Each fraternity chapter must send new members to one of four workshops, which include a session with the Drug and Alcohol Resource Team, sessions with One in Four, an all-male group dedicated to combating sexual violence or a seminar on race and culture hosted by Office of Fraternity and Sorority Affairs Director Scott Reikofski.

The new-member education program, coordinated by OFSA, will begin in two weeks and will continue until the first week of March, when all new members will be initiated.

College senior David Ashkenazi, last year's IFC president who set up the workshop with the IFC and OFSA, said LGBT issues have never adequately been addressed by fraternities.

"It was an area that needed better articulation," he said.

Homophobia is not an issue that exists exclusively in fraternity houses, he said.

Instead, he said the Greek-specific issue is how to manage the "delicacy" of a brother's coming out, both for the individual and the fraternity as a whole.

"There was just a legitimate need to figure out how that would affect the brotherhood - or if it affected the brotherhood at all," said Ashkenazi.

Held in the Carriage House, the workshop will be followed by a group discussion.

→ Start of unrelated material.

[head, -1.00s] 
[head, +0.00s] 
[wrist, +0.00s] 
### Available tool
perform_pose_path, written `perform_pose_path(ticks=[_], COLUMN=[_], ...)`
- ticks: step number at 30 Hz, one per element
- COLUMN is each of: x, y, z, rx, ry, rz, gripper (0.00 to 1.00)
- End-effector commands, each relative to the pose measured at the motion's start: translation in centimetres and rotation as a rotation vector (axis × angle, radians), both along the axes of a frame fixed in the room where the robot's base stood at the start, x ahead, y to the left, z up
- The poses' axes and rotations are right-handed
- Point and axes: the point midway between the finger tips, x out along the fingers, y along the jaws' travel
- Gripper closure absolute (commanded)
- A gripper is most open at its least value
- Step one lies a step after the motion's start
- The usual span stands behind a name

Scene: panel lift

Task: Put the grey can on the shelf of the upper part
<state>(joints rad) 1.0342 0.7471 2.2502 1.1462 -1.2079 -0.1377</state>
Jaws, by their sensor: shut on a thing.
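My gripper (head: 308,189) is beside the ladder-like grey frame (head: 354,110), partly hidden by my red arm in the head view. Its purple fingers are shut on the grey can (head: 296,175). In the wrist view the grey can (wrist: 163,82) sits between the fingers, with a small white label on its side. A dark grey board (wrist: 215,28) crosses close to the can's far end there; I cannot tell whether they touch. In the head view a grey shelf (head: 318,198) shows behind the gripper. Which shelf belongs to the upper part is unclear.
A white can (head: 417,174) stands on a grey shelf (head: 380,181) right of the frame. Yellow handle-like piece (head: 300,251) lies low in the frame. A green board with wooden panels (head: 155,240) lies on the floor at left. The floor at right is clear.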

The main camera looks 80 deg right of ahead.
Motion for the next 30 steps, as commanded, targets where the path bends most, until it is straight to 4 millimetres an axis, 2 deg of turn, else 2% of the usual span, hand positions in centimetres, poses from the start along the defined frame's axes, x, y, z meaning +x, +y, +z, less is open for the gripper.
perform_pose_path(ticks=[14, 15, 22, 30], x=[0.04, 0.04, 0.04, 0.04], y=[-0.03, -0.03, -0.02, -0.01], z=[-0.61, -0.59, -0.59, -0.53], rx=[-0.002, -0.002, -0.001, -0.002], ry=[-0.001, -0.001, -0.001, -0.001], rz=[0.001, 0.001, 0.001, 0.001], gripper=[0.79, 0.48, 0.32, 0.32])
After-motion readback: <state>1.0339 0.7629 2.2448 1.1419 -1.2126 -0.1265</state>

Erin Cross, associate director of the LGBT Center, said the program will consist of several parts.

New members will hear about general policies surrounding LGBT issues on campus, ways to create a supportive atmosphere for brothers who have come out or are thinking about coming out and gender variance issues - "which aren't on many peoples' radars at all," said Cross.

She added that she hopes the program will serve as "a model for a lot of campuses across the country."

Much of the presentation will be given by openly-gay fraternity brothers, said College sophomore Alec Webley, last year's political chair for the Lambda Alliance who developed the workshop with Ashkenazi.

Webley said the workshop is intended to encourage "a wider worldview."

"Tolerance towards LGBT people isn't just good because it improves the climate, the atmosphere on campus," he said. "It's good because it encourages us to be more humane to each other no matter what our gender or sexual orientation is."

Reikofski called the choices indicative of the Greek system's commitment to fostering a "rich dialogue on issues that our students deal with."

Though no such "menu system" exists for new sorority members, Reikofski said OFSA hopes to establish one in the future.

Current IFC president and Wharton junior Shawn Woodhull said the IFC intends to keep the new-member education choices for the fall.